▶ [Do this]:
Lines containing the word "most" are the ones to copy from the records below.

------ Extracted information

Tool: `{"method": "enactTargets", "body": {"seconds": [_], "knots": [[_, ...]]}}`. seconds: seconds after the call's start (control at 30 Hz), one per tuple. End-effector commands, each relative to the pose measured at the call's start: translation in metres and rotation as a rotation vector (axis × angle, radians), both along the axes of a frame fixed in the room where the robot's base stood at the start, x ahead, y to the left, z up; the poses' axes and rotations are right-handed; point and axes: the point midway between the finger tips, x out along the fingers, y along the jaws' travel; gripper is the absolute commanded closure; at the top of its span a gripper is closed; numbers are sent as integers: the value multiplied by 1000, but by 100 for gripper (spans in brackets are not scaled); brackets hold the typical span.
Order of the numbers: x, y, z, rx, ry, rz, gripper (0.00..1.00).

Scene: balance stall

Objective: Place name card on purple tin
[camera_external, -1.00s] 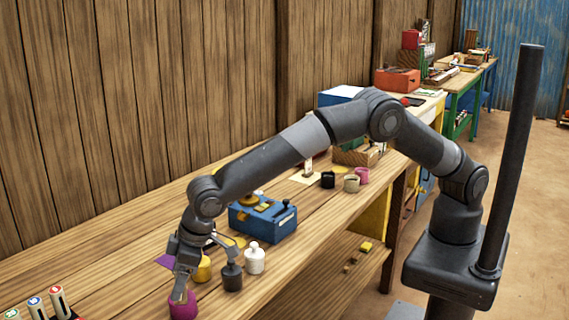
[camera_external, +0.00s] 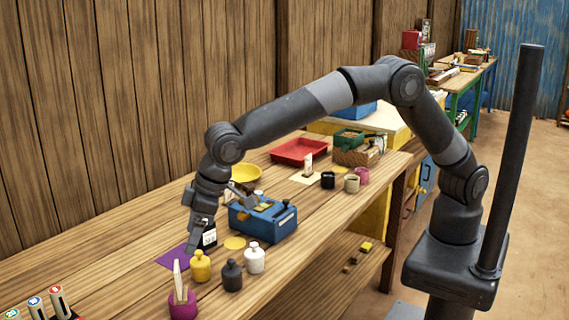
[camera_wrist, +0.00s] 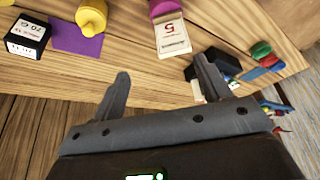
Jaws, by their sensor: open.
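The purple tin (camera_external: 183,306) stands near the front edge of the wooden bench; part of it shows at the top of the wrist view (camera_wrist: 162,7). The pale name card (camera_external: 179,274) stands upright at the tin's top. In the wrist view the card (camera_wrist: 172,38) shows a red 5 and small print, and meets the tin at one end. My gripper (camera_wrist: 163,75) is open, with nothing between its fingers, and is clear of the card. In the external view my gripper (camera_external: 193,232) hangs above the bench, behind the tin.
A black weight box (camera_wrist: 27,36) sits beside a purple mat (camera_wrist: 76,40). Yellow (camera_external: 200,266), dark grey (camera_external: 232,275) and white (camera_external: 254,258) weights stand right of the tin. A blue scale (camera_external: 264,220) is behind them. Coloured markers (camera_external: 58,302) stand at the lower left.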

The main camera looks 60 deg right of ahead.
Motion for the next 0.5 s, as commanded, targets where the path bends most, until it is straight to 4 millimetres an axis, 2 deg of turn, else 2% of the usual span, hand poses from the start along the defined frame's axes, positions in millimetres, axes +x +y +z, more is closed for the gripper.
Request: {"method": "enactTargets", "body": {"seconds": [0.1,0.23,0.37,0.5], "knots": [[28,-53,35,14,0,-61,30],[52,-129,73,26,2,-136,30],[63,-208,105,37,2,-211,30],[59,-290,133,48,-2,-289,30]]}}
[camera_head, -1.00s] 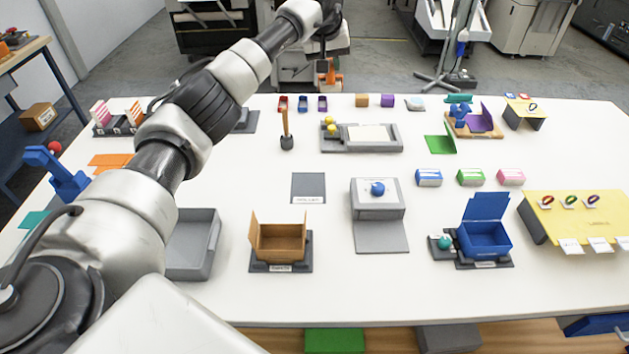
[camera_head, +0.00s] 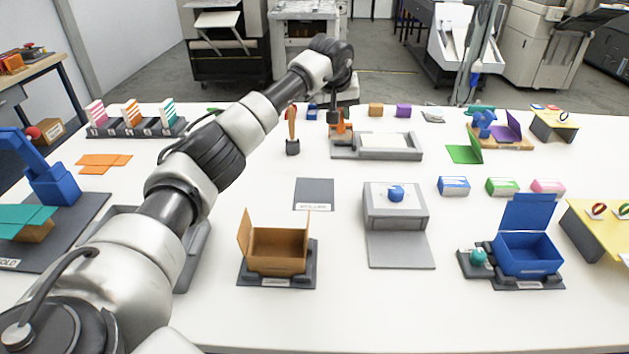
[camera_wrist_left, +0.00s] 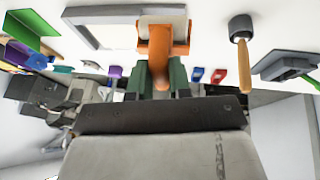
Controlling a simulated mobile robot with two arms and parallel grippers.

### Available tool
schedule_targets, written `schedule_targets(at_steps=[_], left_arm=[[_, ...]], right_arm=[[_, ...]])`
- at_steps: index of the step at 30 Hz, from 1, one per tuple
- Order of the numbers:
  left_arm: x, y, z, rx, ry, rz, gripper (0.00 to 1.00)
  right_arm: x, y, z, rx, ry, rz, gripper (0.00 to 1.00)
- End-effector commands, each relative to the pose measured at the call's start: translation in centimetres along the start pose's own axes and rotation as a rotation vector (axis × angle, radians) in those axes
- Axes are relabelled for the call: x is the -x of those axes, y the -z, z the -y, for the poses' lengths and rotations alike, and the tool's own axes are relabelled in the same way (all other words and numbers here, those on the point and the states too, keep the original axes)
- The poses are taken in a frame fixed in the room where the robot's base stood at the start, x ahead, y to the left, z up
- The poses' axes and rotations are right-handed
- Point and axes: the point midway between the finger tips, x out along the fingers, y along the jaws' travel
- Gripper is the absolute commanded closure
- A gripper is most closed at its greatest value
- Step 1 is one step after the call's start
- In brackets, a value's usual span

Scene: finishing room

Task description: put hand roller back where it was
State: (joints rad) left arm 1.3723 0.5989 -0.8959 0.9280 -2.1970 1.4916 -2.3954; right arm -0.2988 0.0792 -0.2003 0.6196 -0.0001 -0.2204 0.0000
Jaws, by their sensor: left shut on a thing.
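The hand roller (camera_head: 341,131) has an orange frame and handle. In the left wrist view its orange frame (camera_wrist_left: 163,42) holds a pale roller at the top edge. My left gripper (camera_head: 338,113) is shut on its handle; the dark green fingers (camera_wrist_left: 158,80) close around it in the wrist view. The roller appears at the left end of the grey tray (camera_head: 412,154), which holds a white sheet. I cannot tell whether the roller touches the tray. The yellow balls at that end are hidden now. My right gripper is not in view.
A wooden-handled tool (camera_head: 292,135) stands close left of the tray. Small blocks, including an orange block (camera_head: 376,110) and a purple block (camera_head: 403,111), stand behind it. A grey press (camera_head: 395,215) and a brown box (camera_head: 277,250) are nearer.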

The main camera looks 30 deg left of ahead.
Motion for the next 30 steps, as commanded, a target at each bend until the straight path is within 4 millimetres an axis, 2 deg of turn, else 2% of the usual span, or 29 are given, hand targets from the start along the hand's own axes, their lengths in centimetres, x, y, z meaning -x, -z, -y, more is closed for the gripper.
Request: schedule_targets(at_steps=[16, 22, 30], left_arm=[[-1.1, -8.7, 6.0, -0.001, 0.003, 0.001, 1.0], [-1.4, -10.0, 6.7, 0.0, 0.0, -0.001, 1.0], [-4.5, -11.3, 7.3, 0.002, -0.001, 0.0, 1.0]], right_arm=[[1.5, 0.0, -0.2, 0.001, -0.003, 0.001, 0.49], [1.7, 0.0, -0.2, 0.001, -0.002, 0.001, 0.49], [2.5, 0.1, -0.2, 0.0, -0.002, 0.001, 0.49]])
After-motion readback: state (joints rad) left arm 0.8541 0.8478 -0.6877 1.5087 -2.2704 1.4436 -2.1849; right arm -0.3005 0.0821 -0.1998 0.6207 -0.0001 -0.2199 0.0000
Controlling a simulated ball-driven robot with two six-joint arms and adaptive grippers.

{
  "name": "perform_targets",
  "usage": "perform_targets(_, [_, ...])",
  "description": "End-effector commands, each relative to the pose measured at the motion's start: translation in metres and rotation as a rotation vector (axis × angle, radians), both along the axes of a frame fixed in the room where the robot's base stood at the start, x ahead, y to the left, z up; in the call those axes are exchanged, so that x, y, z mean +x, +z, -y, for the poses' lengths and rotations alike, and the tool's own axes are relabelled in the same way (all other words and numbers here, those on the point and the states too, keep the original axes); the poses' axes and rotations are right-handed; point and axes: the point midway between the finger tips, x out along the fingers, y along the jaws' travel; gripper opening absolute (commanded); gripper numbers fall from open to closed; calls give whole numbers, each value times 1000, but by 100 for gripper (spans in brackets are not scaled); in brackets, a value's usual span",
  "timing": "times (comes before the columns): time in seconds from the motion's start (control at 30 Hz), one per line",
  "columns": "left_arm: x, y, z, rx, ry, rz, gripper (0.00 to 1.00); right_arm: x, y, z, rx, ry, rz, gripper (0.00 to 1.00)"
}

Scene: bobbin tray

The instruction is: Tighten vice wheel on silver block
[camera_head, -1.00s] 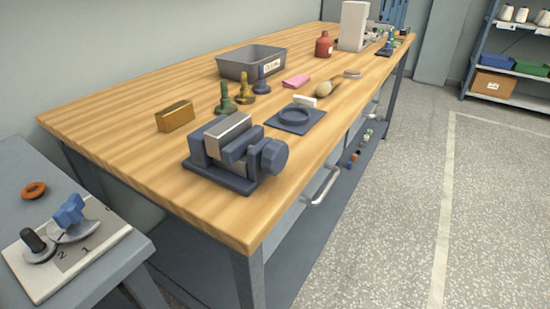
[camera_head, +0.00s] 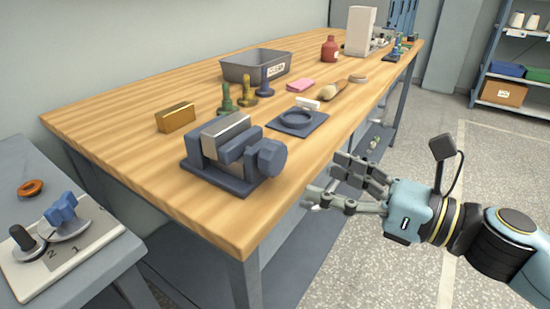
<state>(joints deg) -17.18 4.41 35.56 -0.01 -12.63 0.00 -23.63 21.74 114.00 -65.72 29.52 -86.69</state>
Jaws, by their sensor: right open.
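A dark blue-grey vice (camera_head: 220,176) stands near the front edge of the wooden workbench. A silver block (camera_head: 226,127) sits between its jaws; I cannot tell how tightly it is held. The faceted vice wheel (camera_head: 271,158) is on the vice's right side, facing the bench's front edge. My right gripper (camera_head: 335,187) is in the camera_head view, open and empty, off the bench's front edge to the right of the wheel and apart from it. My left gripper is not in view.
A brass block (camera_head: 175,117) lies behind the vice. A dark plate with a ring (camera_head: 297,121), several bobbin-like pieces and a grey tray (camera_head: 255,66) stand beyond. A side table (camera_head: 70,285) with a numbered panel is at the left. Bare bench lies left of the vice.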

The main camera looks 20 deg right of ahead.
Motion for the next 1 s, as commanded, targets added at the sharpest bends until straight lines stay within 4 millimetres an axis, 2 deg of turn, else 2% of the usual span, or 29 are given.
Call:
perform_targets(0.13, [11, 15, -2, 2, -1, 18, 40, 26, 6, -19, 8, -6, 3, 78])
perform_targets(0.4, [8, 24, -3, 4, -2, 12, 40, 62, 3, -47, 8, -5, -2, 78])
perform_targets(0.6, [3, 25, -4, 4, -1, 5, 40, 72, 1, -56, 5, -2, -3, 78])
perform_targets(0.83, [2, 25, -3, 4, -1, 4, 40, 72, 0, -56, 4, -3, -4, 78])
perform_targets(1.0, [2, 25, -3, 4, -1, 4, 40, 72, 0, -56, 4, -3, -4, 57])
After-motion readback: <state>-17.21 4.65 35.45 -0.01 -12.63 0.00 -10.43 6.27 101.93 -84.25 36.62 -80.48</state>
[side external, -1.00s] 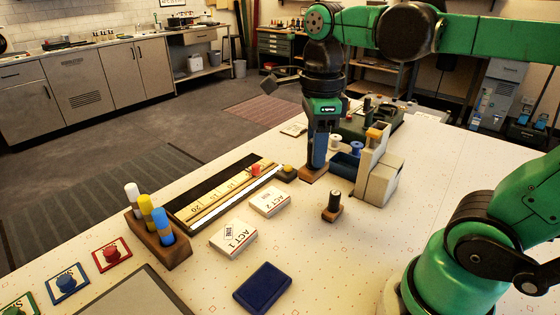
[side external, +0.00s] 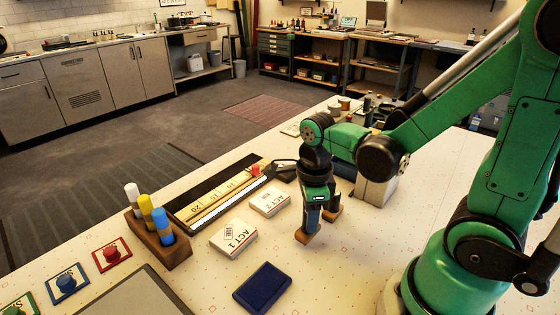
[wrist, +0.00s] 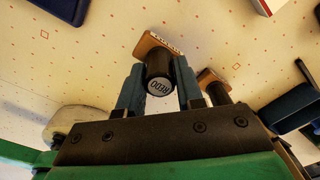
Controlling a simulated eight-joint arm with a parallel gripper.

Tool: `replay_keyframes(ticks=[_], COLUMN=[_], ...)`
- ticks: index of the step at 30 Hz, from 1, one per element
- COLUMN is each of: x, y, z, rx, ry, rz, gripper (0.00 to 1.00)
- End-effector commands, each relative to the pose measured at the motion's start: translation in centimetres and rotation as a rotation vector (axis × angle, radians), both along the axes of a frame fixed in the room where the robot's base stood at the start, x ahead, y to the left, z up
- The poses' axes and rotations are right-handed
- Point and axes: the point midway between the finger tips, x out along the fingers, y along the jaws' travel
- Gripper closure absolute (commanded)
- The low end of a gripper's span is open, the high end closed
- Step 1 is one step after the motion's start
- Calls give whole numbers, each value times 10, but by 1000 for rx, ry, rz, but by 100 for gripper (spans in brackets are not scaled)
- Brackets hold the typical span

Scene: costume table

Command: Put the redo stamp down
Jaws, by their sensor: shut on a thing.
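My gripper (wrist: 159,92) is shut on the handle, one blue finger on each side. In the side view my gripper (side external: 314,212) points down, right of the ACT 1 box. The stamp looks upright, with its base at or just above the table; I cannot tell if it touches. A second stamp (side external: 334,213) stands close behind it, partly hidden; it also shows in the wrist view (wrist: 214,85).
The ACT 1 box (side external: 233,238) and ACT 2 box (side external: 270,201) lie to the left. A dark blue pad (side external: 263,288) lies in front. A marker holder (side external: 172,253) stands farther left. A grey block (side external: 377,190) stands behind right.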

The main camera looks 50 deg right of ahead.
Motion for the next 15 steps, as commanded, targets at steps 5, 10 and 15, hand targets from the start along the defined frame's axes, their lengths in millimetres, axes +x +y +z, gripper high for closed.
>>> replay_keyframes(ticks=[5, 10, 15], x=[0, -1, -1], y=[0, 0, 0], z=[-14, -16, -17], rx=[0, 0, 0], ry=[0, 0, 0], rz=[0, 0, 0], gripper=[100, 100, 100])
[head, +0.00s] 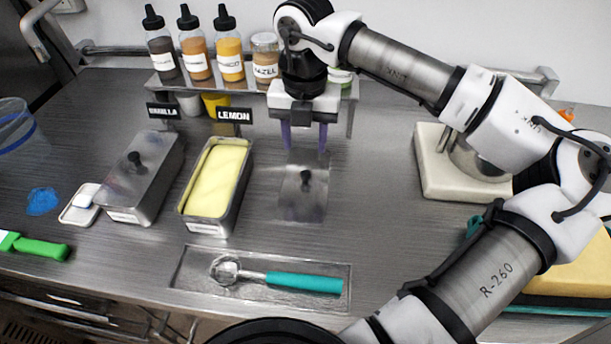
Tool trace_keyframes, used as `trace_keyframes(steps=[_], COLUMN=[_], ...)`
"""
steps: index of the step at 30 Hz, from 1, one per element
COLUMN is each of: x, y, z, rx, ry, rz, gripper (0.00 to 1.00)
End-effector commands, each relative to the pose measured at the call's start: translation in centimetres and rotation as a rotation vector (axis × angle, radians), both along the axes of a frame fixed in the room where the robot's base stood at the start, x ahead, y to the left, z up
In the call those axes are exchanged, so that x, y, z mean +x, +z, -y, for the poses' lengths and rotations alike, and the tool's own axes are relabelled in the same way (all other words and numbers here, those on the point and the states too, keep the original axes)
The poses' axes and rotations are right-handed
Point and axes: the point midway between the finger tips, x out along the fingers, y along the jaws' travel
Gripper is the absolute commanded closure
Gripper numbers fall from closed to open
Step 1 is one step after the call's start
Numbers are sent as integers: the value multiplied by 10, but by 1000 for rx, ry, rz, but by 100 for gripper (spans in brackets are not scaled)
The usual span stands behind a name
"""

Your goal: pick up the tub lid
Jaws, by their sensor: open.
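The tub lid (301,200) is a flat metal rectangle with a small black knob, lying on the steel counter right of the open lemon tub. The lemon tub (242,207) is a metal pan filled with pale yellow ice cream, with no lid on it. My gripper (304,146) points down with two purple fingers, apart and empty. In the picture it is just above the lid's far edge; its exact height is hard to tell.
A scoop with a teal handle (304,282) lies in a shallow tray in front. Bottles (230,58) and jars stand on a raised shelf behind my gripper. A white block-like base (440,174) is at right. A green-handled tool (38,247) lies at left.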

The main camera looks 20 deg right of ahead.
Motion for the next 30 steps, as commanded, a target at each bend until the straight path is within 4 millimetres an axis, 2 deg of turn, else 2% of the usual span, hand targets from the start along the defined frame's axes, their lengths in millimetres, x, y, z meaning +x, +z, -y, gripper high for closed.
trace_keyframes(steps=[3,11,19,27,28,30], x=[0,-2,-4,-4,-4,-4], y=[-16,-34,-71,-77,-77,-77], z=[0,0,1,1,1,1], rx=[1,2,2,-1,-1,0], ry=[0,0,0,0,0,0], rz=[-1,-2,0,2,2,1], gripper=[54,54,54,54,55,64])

------------

▶ [Expected output]:
Motion for the next 0.5 s, as commanded, targets where the path bends most, until it is straight to 4 millimetres an axis, 2 deg of turn, else 2% of the usual span, hand poses from the start along the defined frame's axes, positions in millimetres, axes +x +y +z, more is closed for the gripper.
- A gripper is most closed at its greatest value

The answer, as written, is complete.